### Recorded robot episodes
--- begin ---

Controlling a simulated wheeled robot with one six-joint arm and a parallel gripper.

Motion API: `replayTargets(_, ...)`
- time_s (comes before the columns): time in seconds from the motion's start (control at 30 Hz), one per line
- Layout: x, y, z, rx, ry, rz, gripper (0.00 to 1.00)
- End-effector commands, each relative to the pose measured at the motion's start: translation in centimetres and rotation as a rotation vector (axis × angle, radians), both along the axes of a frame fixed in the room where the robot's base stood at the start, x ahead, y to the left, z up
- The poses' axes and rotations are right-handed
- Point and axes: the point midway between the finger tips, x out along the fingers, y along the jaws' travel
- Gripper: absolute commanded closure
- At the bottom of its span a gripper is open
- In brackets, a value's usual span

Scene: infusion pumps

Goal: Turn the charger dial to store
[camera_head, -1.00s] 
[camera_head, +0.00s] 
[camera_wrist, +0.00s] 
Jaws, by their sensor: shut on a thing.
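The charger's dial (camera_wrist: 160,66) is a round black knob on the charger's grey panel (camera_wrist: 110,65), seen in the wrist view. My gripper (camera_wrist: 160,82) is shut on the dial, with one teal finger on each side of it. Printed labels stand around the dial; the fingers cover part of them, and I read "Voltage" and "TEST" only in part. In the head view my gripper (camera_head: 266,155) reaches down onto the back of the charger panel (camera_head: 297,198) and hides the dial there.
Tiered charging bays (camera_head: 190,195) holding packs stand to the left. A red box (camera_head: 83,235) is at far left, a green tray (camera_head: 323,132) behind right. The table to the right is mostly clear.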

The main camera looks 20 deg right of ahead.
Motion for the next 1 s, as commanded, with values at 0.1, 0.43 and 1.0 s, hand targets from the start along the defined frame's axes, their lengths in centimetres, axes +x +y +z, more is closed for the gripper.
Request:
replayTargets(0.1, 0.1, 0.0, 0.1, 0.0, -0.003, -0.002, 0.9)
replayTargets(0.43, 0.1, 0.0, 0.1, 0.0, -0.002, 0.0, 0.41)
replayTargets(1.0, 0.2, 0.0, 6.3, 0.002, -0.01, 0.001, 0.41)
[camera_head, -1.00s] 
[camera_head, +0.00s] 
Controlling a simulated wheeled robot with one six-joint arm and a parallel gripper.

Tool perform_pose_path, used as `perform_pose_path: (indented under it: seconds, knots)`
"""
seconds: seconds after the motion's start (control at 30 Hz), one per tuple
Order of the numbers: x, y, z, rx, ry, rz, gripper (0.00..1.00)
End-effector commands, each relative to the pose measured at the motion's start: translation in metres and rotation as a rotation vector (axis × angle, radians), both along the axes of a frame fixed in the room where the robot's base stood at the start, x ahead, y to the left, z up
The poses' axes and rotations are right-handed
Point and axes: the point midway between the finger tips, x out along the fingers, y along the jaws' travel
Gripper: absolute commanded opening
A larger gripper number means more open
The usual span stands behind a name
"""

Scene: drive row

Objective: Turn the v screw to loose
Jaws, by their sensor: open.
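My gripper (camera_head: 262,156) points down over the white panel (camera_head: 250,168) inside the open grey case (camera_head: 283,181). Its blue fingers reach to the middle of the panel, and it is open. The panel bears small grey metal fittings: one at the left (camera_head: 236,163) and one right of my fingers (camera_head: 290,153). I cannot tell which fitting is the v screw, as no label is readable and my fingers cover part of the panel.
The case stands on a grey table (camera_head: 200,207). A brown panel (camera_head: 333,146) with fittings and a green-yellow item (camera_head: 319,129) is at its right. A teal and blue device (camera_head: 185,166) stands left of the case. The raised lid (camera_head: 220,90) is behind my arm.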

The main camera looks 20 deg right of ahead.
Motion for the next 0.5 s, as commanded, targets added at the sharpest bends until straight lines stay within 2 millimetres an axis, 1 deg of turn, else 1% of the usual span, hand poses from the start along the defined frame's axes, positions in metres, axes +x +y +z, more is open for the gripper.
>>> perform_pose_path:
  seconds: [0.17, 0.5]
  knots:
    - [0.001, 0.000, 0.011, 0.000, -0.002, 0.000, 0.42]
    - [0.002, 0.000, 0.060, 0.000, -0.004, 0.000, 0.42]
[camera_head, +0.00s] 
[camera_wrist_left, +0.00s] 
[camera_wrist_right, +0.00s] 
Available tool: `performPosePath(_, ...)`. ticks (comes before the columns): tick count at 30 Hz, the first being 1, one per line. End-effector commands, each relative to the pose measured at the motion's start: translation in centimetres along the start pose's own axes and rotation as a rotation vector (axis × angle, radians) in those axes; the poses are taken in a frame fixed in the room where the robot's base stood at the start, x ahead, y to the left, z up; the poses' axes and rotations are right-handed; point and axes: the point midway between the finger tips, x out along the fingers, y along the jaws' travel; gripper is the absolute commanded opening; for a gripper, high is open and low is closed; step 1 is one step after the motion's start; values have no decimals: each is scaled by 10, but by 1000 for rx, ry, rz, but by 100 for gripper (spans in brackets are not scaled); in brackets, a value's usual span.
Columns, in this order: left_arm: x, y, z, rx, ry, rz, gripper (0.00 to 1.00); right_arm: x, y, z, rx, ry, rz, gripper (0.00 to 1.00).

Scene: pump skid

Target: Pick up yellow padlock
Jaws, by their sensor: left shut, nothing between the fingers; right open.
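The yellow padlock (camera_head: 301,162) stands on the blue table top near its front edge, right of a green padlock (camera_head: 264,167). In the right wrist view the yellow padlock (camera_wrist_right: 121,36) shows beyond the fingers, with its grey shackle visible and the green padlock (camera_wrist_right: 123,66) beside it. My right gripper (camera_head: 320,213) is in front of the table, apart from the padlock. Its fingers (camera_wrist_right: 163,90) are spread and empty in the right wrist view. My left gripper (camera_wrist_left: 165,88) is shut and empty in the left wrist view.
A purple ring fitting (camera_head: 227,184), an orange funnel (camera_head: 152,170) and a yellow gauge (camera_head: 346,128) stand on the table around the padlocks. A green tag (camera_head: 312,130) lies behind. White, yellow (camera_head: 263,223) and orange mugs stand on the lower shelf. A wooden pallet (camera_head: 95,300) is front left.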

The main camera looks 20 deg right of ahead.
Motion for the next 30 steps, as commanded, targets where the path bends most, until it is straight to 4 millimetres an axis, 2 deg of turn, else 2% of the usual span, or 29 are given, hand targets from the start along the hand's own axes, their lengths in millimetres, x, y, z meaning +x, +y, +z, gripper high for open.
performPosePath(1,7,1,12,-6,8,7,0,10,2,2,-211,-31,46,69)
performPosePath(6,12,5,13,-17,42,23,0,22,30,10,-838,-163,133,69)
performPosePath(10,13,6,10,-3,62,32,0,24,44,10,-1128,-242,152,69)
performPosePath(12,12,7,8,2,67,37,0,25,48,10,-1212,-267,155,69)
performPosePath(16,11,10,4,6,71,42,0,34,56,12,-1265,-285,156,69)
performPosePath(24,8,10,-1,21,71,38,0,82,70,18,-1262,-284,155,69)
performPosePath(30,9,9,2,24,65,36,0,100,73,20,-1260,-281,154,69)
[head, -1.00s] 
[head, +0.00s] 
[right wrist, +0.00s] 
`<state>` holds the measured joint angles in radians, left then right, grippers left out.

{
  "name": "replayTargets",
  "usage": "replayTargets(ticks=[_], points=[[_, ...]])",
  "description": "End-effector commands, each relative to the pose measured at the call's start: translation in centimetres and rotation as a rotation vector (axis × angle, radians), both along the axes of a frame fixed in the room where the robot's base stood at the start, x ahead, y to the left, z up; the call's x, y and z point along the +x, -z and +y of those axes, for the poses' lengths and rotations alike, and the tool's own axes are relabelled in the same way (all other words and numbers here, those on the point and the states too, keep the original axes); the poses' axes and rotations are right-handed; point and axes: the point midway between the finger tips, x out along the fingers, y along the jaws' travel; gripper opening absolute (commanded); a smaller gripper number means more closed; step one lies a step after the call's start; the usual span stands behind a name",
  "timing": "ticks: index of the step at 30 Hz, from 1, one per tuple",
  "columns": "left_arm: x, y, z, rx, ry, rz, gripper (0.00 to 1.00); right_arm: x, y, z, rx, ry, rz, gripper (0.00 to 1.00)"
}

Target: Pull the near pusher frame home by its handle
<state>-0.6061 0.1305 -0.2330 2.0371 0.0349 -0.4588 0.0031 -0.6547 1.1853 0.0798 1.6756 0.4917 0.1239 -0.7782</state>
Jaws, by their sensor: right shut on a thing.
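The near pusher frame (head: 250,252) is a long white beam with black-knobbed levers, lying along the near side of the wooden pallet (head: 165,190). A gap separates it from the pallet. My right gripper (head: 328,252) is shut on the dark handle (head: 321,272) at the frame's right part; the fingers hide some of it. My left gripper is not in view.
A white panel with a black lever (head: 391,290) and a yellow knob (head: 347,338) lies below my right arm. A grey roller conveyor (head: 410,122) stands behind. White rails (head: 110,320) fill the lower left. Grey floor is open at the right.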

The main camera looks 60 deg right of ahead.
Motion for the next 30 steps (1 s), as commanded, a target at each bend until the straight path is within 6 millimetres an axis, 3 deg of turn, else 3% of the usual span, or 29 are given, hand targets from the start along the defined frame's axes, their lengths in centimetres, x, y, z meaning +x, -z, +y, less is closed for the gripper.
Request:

--- end ---

### What the task asks
In the listing above, find the line with "Goal: Turn the charger dial to store" and the line with "[camera_wrist, +0.00s]", then print exactly those two lines and every line between them, and nothing more.

### Task answer
Goal: Turn the charger dial to store
[camera_head, -1.00s] 
[camera_head, +0.00s] 
[camera_wrist, +0.00s] 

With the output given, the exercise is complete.